In Go Set a Watchman she says that Maycomb County is, ‘a wilderness dotted with tiny settlements’, it is, ‘so cut off from the rest of the nation that some of its citizens, unaware of the South’s political predilection over the past ninety years, still voted Republican.’ It is so remote, ‘no trains went there’. In fact Maycomb Junction, ‘a courtesy title’, was located in Abbott County twenty miles away! However, she tells us that the, ‘bus service was erratic and seemed to go nowhere, but the Federal Government had forced a highway or two through the swamps, thus giving the citizens an opportunity for free egress.’ However, Lee tells us that few took advantage of this opportunity! Then in one of those Harper Lee epiphany moments, one of those lightening bolts she releases now and then, she perceptively describes her hometown as a place where, ‘If you did not want much, there was plenty.’
In To Kill a Mockingbird she continues in the same rich vein. Maycomb is, ‘a tired old town’. People moved slowly, ‘they ambled across the square, shuffled in and out of the stores around it, took their time about everything’. She tells us that, ‘There was no hurry, for there was nowhere to go, nothing to buy and no money to buy it with, nothing to see outside the boundaries of Maycomb County’, a scenario somewhat reminiscent of modern day Greece!
The setting of George Eliot’s novel, Silas Marner, has many echoes of Maycomb in Eliot’s fictional depiction of Raveloe. Eliot tells us that it, ‘was a village where many of the old echoes lingered, undrowned by new voices.’ She further describes it as being, ‘Not …. one of those barren parishes lying on the outskirts of civilization — inhabited by meagre sheep and thinly-scattered shepherds: on the contrary, it lay in the rich central plain of what we are pleased to call Merry England’. However, like Maycomb it was off the beaten track, ‘it was nestled in a snug well-wooded hollow, quite an hour’s journey on horseback from any turnpike, where it was never reached by the vibrations of the coach-horn, or of public opinion’. Much of this abundance is of course meant to contrast with Silas Marner’s previous place of residence in Lantern Yard. Whereas Lantern Yard had been austere, white-walled, and filled with serious and devout Puritans, Raveloe is a place of lazy plenty, pints at the local tavern, and carefree religion on Sundays. Chapter One declared it to be a place where bad farmers are rewarded for bad farming!
This description of Raveloe also holds great echoes with The Village as depicted in Jim Crace’s latest (and last?) novel, Harvest.

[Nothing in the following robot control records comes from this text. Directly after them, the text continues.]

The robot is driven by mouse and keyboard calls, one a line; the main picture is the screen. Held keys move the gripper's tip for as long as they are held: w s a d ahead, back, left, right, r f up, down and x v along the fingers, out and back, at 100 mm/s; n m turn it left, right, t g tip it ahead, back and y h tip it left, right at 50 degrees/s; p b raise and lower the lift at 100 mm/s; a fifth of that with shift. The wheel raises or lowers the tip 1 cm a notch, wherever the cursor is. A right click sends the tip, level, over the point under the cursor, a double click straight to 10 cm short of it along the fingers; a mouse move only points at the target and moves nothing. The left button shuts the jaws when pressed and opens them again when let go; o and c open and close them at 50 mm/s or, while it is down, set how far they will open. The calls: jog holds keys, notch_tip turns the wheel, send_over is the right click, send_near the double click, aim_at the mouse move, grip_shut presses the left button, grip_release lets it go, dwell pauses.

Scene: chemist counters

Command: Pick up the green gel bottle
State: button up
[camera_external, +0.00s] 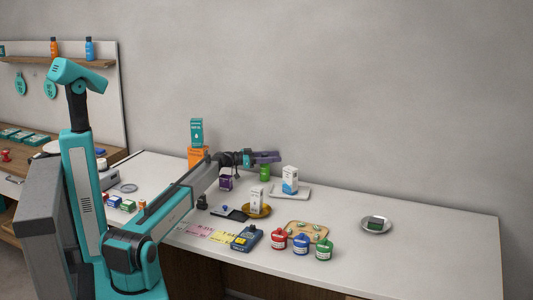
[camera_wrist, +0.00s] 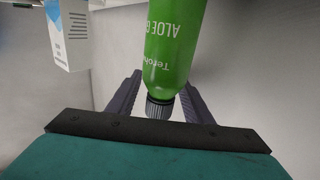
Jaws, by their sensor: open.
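The green gel bottle (camera_external: 265,174) stands at the back of the white counter, directly below my gripper (camera_external: 267,157). In the wrist view the bottle (camera_wrist: 174,45) appears upside down, with white lettering that includes "ALOE" and a dark ribbed cap (camera_wrist: 160,107). The open fingers of my gripper (camera_wrist: 163,86) lie on either side of the cap end, with gaps visible beside it. The upper part of the bottle is hidden behind my gripper in the external view.
A white and blue box (camera_external: 290,180) stands on a white tray (camera_external: 301,195) to the bottle's right; a box also shows in the wrist view (camera_wrist: 69,34). A purple container (camera_external: 226,183) stands to the left, near orange (camera_external: 197,157) and teal (camera_external: 196,132) boxes. The right counter is mostly clear.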

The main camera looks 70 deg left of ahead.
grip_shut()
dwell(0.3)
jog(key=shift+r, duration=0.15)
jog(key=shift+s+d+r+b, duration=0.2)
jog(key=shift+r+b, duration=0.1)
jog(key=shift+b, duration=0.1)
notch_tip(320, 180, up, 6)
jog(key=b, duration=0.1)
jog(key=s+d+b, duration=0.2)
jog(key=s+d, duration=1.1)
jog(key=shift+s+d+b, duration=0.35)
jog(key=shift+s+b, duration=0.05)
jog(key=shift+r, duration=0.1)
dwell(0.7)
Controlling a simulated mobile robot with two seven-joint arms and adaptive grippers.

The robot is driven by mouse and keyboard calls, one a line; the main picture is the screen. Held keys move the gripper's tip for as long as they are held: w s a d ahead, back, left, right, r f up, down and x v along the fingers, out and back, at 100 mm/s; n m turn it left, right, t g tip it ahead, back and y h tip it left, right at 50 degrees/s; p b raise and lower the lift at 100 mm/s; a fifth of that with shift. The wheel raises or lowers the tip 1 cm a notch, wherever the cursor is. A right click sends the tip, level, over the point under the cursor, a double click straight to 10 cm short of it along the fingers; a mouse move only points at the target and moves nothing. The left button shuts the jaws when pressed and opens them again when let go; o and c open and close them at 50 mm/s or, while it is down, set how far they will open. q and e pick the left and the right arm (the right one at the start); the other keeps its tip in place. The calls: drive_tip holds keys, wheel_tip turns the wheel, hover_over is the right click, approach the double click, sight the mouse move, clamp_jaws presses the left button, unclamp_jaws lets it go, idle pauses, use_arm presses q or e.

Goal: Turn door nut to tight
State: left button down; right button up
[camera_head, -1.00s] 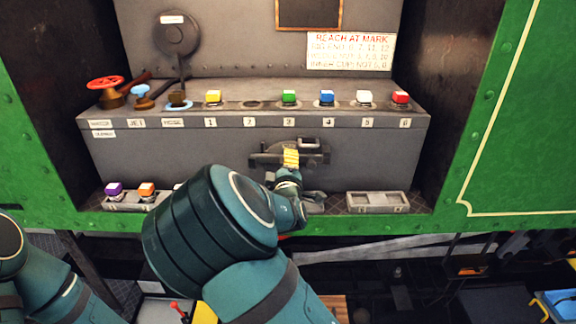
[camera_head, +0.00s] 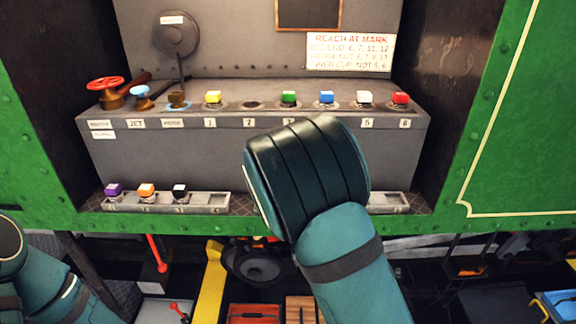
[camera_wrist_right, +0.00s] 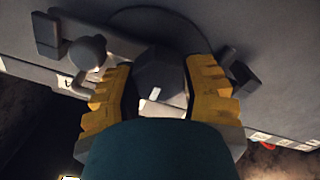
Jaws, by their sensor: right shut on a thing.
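In the right wrist view the door nut (camera_wrist_right: 160,80) is a dark grey faceted block in front of the grey door face. My right gripper (camera_wrist_right: 162,92) has its yellow ridged fingers on either side of the nut and is shut on it. A bar with a round knob (camera_wrist_right: 88,52) lies left of the nut, and a dark block (camera_wrist_right: 240,78) lies to its right. In the head view my right arm hides the nut, the right gripper and the middle of the grey box front (camera_head: 170,160). Only part of my left arm shows at lower left; its gripper is out of view.
The shelf above carries a red handwheel (camera_head: 105,84), a blue knob (camera_head: 142,92) and several coloured caps such as the green one (camera_head: 289,97). A lower tray (camera_head: 215,203) holds purple, orange and black caps. A printed sign (camera_head: 350,52) hangs behind.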

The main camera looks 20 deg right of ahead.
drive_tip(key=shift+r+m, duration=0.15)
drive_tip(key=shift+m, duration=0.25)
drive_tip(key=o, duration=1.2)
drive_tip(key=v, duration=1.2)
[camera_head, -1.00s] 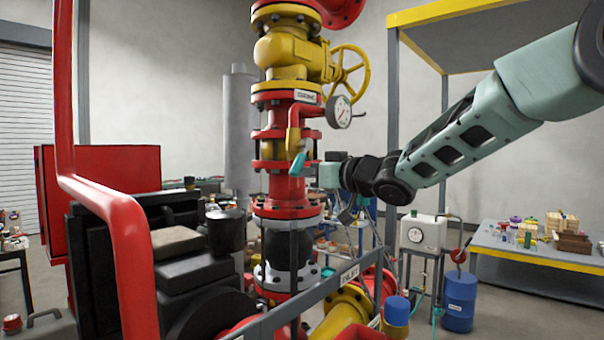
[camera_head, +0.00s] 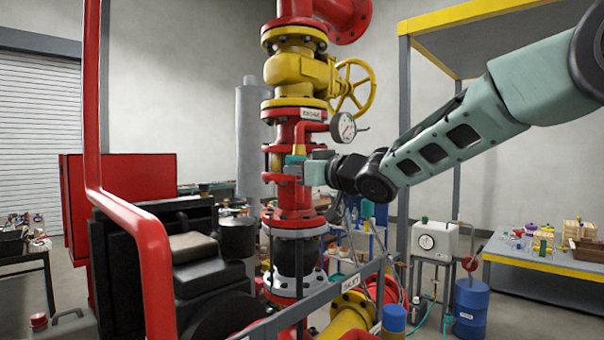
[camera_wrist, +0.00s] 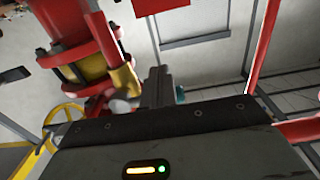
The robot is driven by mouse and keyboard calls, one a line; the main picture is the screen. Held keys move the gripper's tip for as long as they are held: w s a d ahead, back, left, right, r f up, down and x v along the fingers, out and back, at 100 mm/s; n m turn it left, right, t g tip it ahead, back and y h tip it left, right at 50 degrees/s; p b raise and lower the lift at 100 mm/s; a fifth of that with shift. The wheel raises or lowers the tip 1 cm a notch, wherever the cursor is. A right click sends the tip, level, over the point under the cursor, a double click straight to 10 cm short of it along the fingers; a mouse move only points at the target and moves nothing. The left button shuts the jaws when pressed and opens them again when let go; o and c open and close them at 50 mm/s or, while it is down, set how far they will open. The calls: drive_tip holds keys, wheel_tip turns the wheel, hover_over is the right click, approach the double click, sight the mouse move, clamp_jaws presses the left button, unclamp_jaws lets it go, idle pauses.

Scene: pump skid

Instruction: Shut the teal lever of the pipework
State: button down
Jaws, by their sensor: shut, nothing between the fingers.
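The teal lever (camera_head: 295,159) sits at the front of the small yellow-banded valve on the red vertical pipe (camera_head: 295,190). It shows as a short, roughly level piece, partly hidden by my gripper. My gripper (camera_head: 292,171) reaches in from the right, just below and against or very near the lever; I cannot tell if they touch. Its fingers are shut with nothing between them. In the wrist view the shut fingers (camera_wrist: 155,90) point toward the pipework, and a small teal part (camera_wrist: 180,94) shows just right of them.
A pressure gauge (camera_head: 343,128) juts out just above my gripper, below a yellow handwheel (camera_head: 354,87). A red guard rail (camera_head: 140,225) and black machinery stand at left. A grey labelled bar (camera_head: 330,295) crosses below. A workbench (camera_head: 560,262) stands at right.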

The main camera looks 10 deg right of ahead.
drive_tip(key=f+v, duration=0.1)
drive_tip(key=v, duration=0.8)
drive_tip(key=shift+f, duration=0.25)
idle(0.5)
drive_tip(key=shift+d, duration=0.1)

The narrator, Walter Thirsk tells us that, ‘these fields are far from anywhere, two days by post-horse, three days by chariot, before you find a market square.’ Harvest dramatises one of the great under-told narratives of English history: the forced enclosure of open fields and common land from the late medieval era on, whereby subsistence agriculture was replaced by profitable wool production, and the peasant farmers dispossessed and displaced. “The sheaf is giving way to sheep”, as Crace puts it here, and an immemorial connection between people and their local environment is being broken – their world is crumbling around them. Great changes are coming and, as everyone knows by now, the only people who welcome change are babies with wet nappies!
Brian Friel’s use of Ballybeg (small town) as the setting for many of his plays and short stories is also similar in vein to these others. In Philadelphia Here I Come, Gar Public tells us that Ballybeg is, ‘a bloody quagmire, a backwater, a dead-end’. Friel, like Lee, and Eliot and Crace is deceptive because he is dealing with familiar things and familiar characters – shopkeepers, housekeepers, and parish priests – a very familiar rural Ireland fixed in its own time. Friel’s use of the alter ego – Public Gar and Private Gar – allows us the opportunity to see behind the superficiality of so much of this world of small-town life.

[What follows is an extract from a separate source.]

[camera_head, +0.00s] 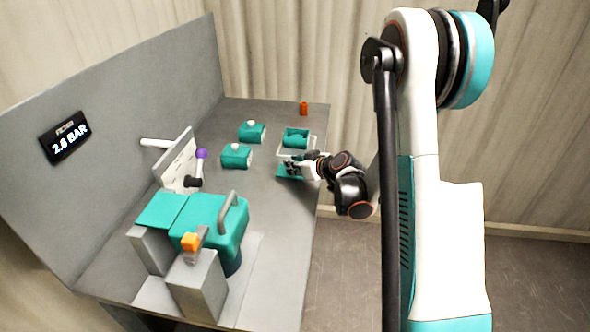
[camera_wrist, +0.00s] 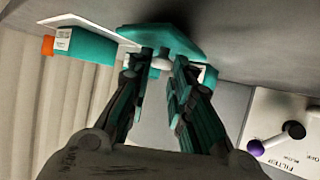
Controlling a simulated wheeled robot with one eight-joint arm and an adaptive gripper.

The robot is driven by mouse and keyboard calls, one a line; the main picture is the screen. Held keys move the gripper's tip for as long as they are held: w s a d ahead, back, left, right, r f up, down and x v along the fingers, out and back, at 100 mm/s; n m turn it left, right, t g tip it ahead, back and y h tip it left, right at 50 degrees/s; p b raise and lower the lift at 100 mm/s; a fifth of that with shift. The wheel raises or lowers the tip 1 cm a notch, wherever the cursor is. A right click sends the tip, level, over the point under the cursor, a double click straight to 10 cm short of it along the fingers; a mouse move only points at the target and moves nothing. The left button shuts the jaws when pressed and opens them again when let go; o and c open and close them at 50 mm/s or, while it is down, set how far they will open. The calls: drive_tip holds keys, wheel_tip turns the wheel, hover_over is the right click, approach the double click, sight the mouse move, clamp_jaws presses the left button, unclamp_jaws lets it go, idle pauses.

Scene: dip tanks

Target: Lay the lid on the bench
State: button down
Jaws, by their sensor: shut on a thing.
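My gripper (camera_wrist: 160,68) is shut on the pale knob (camera_wrist: 161,63) of a flat teal lid (camera_wrist: 180,36), which fills the top middle of the wrist view. In the head view my gripper (camera_head: 304,168) is over the right edge of the grey bench (camera_head: 277,220), and part of the teal lid (camera_head: 283,173) shows beside the fingers. The bench also shows in the wrist view (camera_wrist: 235,60). Whether the lid touches the bench is hard to tell.
An open-looking teal tank (camera_head: 296,138) stands in a pale frame behind the gripper. Two teal boxes with pale knobs (camera_head: 252,132) (camera_head: 236,156) stand to its left. An orange item (camera_head: 304,108) is at the back. A filter panel (camera_head: 178,163) and large teal housing (camera_head: 215,213) are nearer left.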

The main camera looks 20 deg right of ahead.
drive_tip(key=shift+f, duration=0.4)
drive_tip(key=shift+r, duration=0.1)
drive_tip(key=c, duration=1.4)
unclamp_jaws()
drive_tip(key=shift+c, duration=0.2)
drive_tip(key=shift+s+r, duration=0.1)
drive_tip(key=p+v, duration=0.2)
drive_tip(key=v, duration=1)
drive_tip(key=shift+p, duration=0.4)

In many ways Friel’s major theme is the failure of people to communicate with each other on an intimate level. In this play especially we are introduced to the typically Irish practice of verbal non-communication! He, like Harper Lee, George Eliot, and Jim Crace, forces us to examine the nature of society. In Ireland our society in the 40’s and 50’s was dominated by the church, the politician and the schoolmaster. Ultimately the world that Gar is leaving has failed him and his generation. But Friel is too subtle to allow us to imagine that the world Gar is about to enter in Philadelphia will be any better.
These meandering rambles are an attempt to place myself at the beginning of a work of fiction, to stand for a moment in the author’s shoes, so to speak, and see the world from their point of view. From my limited reading it seems to me that many authors deliberately choose a world untrodden, less travelled as the setting for their novel. I have mentioned some here in this piece but I’m sure this is just the tip of the iceberg and you will be able to reference many examples from your own reading. Ideally the setting is always remote, secluded, off the map or often off the mainland, cut off from change and advancement. This microcosm is then filled with characters and fictional dilemmas, action and inaction. I have always been truly fascinated and overawed by each author’s unique ability and ingenuity in creating and imagining these hidden places and thus allowing us the privilege of entering the world of their texts.